Goal of the exercise:
For each line below that contains the string "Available", copy that line.

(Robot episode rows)
§ §
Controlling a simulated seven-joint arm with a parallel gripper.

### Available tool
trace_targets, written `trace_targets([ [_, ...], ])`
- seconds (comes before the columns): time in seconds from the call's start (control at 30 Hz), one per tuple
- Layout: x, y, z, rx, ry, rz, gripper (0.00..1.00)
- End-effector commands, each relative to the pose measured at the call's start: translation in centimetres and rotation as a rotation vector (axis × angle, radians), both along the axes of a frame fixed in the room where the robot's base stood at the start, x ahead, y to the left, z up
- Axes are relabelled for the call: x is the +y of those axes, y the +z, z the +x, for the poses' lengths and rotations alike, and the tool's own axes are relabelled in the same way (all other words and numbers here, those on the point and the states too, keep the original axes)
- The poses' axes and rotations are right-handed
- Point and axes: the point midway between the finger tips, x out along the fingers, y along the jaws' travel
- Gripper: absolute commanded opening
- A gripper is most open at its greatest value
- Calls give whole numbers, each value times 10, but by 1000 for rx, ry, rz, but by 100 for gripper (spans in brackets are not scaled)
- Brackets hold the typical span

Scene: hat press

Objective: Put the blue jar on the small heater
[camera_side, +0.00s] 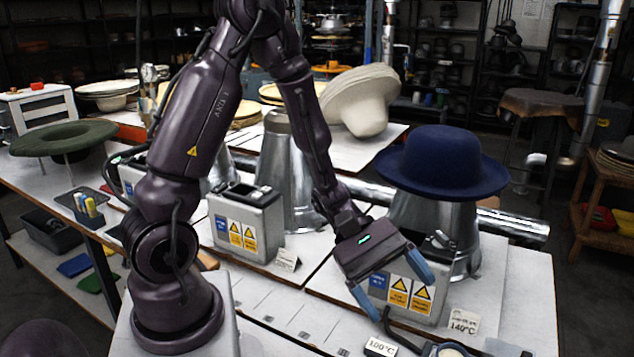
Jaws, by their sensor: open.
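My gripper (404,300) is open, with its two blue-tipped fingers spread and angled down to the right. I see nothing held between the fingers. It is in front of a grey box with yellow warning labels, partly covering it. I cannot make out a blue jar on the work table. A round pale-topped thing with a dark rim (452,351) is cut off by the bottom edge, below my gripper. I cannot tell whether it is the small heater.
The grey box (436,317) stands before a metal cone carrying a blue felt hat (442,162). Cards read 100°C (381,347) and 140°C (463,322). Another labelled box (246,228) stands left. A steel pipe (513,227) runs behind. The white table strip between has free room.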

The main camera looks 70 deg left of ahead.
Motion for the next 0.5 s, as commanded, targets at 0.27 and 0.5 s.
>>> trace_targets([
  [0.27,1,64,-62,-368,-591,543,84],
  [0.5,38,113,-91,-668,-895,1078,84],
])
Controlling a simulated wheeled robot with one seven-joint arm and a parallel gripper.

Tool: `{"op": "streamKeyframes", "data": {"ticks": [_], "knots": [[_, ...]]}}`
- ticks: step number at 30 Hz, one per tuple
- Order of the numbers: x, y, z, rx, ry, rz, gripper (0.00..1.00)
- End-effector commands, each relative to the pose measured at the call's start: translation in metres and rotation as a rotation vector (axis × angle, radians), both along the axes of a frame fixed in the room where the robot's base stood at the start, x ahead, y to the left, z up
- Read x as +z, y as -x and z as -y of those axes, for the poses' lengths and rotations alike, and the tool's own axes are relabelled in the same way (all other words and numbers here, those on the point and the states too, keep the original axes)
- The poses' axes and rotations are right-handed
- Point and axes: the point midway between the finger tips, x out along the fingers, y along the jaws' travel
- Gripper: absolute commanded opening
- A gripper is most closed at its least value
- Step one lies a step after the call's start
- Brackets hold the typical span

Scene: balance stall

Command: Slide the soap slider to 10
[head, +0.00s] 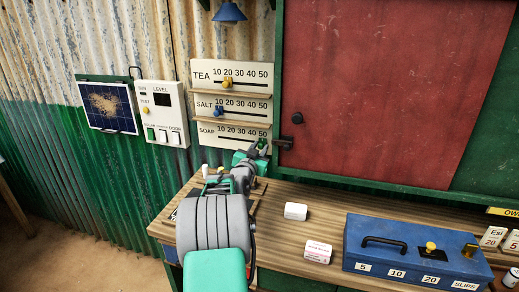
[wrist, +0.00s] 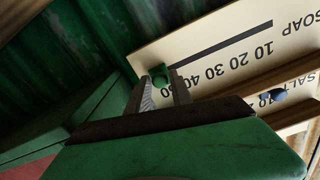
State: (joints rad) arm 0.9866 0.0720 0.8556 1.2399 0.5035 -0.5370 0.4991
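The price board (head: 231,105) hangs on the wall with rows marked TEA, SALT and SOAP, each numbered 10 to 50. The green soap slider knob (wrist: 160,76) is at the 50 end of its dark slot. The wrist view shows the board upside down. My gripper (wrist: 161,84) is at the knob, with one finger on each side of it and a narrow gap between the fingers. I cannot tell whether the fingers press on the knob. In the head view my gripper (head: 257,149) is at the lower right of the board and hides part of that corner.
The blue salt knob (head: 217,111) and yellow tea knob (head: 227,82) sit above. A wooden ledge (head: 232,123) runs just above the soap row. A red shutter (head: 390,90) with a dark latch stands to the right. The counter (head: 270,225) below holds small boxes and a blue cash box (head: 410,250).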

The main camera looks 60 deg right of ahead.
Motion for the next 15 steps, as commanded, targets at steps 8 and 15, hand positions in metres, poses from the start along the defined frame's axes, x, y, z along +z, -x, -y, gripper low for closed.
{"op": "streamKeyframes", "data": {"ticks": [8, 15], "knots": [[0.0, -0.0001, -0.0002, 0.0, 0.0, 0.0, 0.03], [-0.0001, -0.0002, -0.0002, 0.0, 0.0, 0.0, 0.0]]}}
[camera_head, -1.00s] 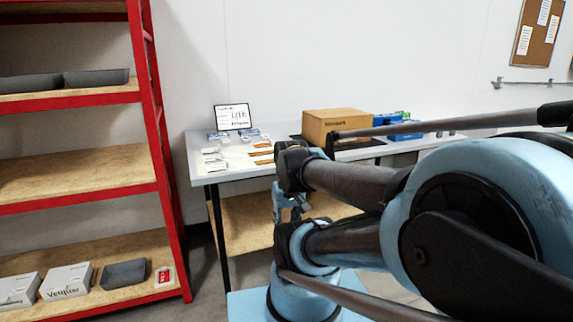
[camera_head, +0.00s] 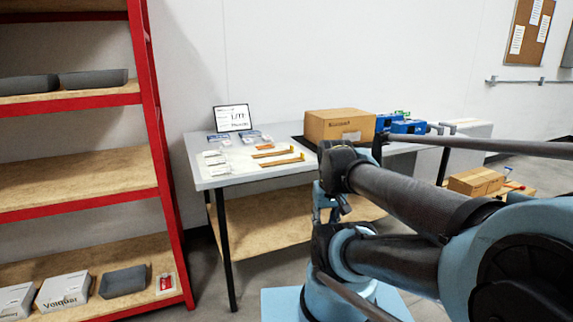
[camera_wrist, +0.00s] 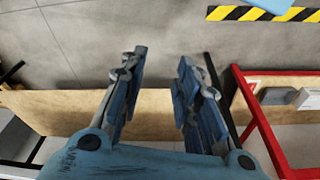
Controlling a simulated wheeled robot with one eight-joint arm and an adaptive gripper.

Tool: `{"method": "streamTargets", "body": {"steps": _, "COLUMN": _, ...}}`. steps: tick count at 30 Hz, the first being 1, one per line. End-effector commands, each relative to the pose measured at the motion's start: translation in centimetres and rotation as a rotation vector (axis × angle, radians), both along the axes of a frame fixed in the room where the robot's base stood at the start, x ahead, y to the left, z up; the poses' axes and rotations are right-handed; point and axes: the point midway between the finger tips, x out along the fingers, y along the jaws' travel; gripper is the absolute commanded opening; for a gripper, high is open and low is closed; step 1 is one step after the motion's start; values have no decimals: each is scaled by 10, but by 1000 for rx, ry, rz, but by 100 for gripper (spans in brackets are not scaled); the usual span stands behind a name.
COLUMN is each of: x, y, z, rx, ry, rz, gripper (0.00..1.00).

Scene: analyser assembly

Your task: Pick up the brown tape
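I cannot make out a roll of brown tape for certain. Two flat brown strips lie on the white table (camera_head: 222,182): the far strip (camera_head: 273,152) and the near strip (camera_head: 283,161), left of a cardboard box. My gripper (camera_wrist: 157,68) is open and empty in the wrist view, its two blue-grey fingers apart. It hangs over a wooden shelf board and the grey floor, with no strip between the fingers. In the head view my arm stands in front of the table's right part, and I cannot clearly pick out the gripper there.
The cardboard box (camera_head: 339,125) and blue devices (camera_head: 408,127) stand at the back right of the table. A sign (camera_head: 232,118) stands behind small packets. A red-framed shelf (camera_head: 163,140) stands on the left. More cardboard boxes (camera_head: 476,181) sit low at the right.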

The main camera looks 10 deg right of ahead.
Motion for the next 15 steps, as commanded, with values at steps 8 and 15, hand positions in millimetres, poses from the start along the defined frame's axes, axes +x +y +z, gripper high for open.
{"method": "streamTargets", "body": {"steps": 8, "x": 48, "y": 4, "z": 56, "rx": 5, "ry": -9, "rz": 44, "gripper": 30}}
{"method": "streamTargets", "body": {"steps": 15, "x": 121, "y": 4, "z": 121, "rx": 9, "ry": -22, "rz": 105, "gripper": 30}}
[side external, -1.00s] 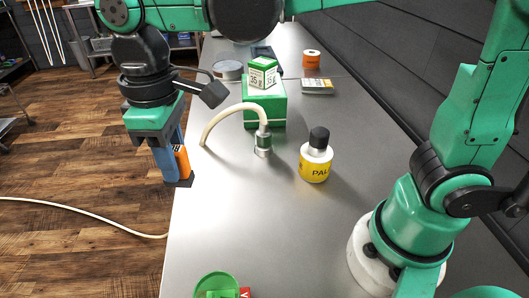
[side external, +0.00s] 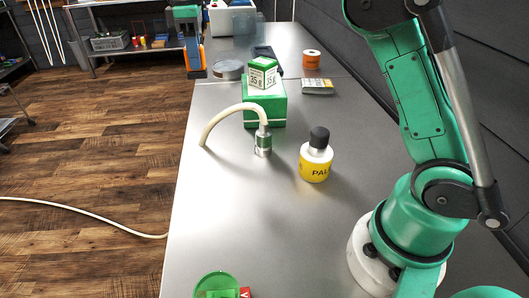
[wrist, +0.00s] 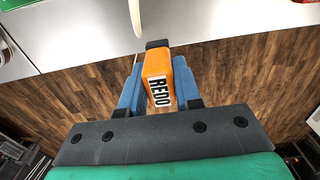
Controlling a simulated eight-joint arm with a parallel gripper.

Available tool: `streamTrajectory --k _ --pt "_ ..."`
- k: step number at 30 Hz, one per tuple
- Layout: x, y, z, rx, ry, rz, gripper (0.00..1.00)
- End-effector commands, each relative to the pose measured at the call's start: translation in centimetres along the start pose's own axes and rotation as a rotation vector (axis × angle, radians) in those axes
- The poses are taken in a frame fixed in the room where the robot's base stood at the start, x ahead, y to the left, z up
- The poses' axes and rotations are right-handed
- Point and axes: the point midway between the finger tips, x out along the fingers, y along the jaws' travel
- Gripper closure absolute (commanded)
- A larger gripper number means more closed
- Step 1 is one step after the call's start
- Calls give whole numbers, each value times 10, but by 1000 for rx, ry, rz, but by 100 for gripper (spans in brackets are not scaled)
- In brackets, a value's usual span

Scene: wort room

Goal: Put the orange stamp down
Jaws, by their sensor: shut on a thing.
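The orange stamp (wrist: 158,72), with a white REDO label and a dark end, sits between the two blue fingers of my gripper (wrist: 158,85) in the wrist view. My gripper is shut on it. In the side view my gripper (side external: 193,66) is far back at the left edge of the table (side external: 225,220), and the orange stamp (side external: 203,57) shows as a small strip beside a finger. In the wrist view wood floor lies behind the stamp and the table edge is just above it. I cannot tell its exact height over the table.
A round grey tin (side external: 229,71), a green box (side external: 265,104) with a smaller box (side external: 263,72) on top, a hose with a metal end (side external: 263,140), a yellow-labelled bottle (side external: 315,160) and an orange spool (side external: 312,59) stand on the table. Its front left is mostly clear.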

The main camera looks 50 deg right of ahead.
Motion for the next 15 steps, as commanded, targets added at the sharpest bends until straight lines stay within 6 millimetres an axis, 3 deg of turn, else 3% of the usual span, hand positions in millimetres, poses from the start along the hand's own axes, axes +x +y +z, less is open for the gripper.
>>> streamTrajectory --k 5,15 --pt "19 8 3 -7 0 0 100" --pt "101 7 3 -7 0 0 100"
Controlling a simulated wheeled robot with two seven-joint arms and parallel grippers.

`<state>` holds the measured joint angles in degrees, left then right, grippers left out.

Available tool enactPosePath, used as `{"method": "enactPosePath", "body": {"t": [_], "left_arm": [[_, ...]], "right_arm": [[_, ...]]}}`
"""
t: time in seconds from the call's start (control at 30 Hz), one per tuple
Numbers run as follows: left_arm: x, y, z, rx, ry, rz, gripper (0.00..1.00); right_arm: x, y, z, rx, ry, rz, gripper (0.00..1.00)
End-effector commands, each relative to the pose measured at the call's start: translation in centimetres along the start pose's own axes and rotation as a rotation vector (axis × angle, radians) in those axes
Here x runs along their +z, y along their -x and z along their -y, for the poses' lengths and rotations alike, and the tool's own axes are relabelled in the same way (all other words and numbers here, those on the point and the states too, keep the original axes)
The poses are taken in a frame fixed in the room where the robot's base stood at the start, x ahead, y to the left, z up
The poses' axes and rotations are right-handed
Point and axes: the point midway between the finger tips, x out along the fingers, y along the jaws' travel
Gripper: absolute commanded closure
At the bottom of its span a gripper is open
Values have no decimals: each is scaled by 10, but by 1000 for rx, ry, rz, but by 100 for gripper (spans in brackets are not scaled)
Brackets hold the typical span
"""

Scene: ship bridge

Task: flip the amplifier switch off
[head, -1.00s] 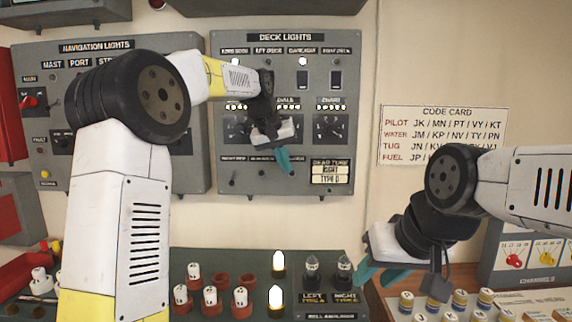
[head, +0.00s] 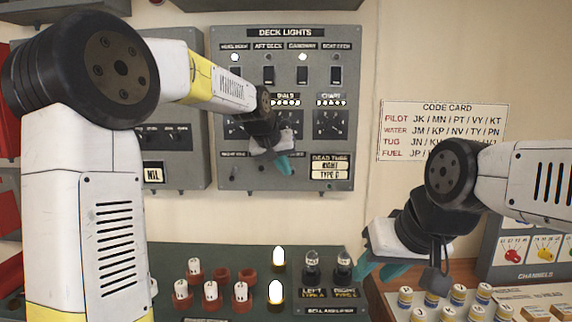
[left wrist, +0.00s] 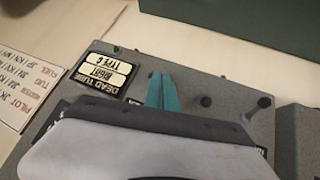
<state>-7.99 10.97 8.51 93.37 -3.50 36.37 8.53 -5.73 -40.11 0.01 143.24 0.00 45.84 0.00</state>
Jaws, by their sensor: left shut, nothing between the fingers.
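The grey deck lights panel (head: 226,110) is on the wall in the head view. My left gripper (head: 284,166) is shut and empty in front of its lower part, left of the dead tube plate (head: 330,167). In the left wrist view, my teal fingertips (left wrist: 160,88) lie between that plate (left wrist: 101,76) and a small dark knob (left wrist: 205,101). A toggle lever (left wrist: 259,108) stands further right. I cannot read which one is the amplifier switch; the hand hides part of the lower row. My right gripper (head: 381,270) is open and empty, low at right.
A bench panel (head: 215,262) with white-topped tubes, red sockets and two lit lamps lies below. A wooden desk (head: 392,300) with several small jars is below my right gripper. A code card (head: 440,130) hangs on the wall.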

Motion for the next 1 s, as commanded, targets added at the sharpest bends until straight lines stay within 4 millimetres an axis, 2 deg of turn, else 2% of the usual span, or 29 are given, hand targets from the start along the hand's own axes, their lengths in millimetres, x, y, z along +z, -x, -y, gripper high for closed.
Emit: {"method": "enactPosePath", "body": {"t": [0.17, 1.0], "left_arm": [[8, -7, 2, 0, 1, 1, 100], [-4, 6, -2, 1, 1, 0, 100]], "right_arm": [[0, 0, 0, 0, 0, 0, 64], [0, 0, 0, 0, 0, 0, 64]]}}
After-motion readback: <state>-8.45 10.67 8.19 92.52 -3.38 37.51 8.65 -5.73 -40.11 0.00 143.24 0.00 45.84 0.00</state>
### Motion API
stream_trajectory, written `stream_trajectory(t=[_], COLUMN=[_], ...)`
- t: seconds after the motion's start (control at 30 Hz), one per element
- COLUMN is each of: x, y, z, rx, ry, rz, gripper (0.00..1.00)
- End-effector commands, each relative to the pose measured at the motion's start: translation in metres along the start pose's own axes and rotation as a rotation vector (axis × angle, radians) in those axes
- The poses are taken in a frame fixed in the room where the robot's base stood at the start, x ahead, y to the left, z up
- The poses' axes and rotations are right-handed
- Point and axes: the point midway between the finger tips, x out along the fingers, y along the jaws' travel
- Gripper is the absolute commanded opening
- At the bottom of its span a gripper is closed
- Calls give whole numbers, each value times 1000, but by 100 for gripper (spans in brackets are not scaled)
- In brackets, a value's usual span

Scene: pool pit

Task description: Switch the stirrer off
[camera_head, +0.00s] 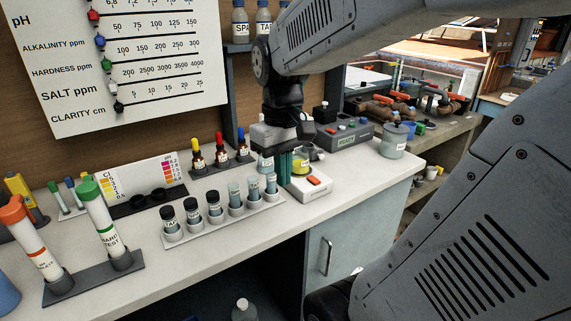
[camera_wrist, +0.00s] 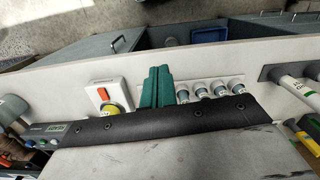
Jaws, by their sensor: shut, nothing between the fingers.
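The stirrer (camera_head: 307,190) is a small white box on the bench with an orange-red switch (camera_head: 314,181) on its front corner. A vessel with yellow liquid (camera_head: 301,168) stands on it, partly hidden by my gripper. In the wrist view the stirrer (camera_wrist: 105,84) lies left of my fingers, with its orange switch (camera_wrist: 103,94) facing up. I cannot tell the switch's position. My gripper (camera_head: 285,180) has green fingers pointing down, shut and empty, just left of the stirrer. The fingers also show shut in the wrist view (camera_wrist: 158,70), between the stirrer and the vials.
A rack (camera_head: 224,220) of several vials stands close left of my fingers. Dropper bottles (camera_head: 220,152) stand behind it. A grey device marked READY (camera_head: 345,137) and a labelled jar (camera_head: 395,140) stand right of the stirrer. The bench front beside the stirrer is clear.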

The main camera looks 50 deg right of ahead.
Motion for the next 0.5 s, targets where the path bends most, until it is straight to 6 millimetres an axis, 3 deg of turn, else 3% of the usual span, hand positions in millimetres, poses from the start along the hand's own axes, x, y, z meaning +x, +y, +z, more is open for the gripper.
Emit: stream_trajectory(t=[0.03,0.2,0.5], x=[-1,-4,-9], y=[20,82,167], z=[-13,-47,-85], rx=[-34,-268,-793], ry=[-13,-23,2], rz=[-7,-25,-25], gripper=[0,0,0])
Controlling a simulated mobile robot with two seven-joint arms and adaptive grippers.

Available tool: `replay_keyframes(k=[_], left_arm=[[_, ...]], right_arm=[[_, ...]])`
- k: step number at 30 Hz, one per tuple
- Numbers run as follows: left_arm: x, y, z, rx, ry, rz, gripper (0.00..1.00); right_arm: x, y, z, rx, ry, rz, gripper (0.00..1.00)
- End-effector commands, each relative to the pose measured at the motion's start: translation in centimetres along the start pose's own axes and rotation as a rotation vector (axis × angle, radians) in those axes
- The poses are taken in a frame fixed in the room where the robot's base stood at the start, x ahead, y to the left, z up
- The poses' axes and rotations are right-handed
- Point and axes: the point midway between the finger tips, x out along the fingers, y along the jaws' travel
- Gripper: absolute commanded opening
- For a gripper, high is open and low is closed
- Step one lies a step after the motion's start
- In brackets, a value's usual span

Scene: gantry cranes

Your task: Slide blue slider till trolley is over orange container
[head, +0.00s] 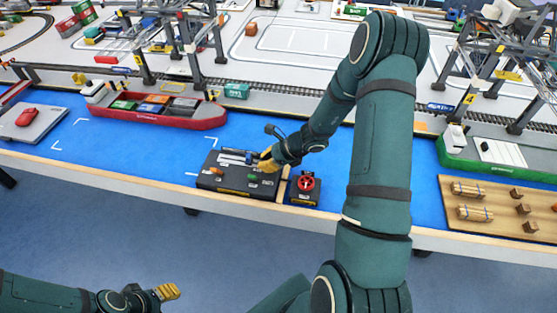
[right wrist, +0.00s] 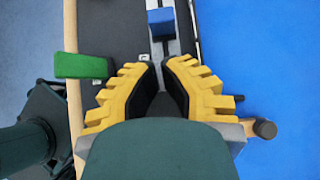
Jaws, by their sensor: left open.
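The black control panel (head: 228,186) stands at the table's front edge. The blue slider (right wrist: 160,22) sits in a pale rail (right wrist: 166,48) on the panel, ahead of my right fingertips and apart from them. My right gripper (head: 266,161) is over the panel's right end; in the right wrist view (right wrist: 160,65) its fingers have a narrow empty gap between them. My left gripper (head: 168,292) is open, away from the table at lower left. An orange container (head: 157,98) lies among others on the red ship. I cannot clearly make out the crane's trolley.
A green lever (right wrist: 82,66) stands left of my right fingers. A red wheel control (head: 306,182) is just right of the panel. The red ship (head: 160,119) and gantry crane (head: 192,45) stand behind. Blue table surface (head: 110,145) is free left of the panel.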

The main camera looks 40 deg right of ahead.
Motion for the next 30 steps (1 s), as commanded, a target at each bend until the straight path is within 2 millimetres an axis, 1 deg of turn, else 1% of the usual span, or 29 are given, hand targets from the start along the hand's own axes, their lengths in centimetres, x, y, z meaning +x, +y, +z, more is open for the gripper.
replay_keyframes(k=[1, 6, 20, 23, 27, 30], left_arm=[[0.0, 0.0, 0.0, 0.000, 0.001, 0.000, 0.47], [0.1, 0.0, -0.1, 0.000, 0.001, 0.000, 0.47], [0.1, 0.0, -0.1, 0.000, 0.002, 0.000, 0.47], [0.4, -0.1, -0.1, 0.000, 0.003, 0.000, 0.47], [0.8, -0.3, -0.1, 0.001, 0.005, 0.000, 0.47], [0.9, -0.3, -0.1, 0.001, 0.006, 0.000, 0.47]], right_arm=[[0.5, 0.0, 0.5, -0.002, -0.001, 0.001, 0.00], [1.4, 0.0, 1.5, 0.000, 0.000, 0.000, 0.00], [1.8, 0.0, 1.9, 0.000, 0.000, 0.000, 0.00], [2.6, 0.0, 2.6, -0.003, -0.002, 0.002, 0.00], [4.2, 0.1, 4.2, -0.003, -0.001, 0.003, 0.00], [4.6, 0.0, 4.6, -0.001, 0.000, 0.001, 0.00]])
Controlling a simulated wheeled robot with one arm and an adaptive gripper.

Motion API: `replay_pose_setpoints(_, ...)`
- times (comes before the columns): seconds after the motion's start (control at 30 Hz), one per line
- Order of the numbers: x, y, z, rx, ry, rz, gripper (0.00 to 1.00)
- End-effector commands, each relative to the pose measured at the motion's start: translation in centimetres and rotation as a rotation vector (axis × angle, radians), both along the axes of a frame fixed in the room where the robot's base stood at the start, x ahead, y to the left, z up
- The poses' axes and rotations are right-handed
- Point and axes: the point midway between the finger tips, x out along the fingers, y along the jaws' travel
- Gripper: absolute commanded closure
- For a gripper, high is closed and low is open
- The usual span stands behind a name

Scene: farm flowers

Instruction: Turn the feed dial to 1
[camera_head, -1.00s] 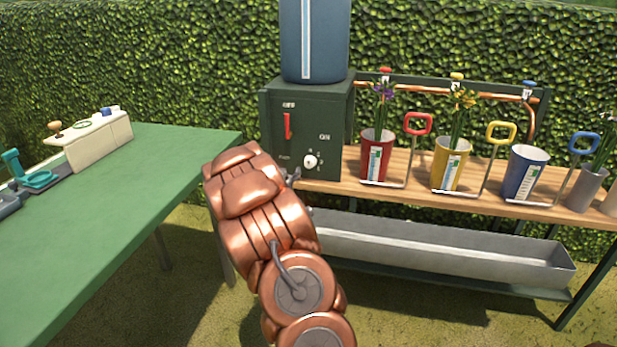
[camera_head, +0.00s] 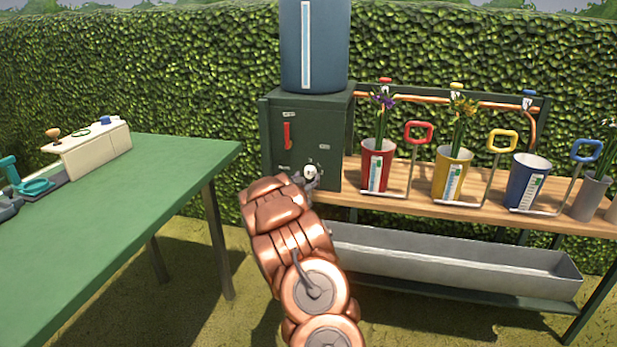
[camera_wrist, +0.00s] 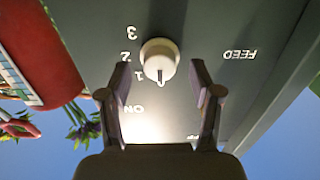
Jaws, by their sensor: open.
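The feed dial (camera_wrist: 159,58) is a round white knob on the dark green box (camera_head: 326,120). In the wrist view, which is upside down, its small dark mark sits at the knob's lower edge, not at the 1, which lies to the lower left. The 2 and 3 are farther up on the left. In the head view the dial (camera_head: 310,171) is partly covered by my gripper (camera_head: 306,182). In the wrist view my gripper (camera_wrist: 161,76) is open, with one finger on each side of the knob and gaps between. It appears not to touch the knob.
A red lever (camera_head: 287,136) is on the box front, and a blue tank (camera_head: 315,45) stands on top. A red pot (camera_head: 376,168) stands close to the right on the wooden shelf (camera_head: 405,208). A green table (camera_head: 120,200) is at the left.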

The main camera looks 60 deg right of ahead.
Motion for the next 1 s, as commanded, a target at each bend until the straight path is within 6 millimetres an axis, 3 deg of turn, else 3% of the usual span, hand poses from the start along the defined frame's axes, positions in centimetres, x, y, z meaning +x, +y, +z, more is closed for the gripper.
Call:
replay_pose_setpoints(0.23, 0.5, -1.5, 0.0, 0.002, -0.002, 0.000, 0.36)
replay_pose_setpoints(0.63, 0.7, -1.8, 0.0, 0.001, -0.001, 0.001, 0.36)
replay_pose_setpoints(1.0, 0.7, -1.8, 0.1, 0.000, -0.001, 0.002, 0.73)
§ §
Expected answer:
### Available tool
Available tool: `streamTrajectory --k _ --pt "_ ..."`
Available tool enactPosePath, used as `{"method": "enactPosePath", "body": {"t": [_], "left_arm": [[_, ...]], "right_arm": [[_, ...]]}}`
Available tool: `replay_keyframes(k=[_], left_arm=[[_, ...]], right_arm=[[_, ...]])`

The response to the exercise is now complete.